#### [Written task]
Write every line out verbatim and omit the pictures.

====== Stored data

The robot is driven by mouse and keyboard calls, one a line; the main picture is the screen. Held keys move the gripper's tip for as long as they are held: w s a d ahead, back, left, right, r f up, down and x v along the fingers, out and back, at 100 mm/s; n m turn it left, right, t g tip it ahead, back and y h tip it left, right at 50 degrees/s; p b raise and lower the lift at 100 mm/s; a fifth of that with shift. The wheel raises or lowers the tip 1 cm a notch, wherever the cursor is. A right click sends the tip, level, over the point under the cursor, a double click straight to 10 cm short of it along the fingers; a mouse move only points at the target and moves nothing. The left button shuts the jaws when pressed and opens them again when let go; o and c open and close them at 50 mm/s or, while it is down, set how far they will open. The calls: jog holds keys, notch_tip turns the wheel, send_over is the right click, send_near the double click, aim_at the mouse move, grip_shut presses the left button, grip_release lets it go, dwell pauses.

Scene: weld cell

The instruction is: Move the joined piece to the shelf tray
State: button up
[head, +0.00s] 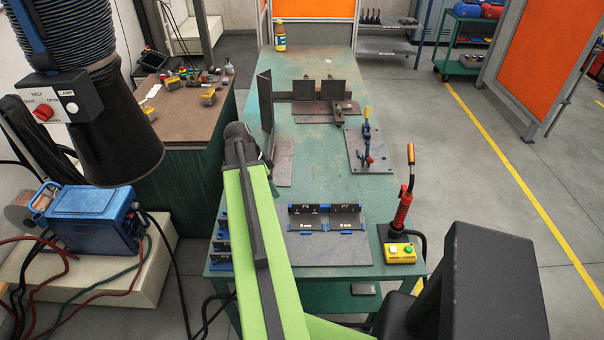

============

#### [Correct response]
The robot is driven by mouse and keyboard calls, one a line; the main picture is the screen. Held keys move the gripper's tip for as long as they are held: w s a d ahead, back, left, right, r f up, down and x v along the fingers, out and back, at 100 mm/s; n m turn it left, right, t g tip it ahead, back and y h tip it left, right at 50 degrees/s; p b raise and lower the lift at 100 mm/s; a fifth of that with shift. The wheel raises or lowers the tip 1 cm a notch, wherever the cursor is. A right click sends the tip, level, over the point under the cursor, a double click straight to 10 cm short of it along the fingers; a mouse move only points at the target and moves nothing. The left button shuts the jaws when pressed and opens them again when let go; o and c open and close them at 50 mm/s or, while it is down, set how far they will open. The calls: jog holds keys, notch_tip turns the wheel, send_over is the right click, send_near the double click, aim_at the mouse move, grip_shut presses the left button, grip_release lets it go, dwell pauses.

Scene: weld cell

The instruction is: Move the joined piece to the shelf tray
State: button up
[head, +0.00s] 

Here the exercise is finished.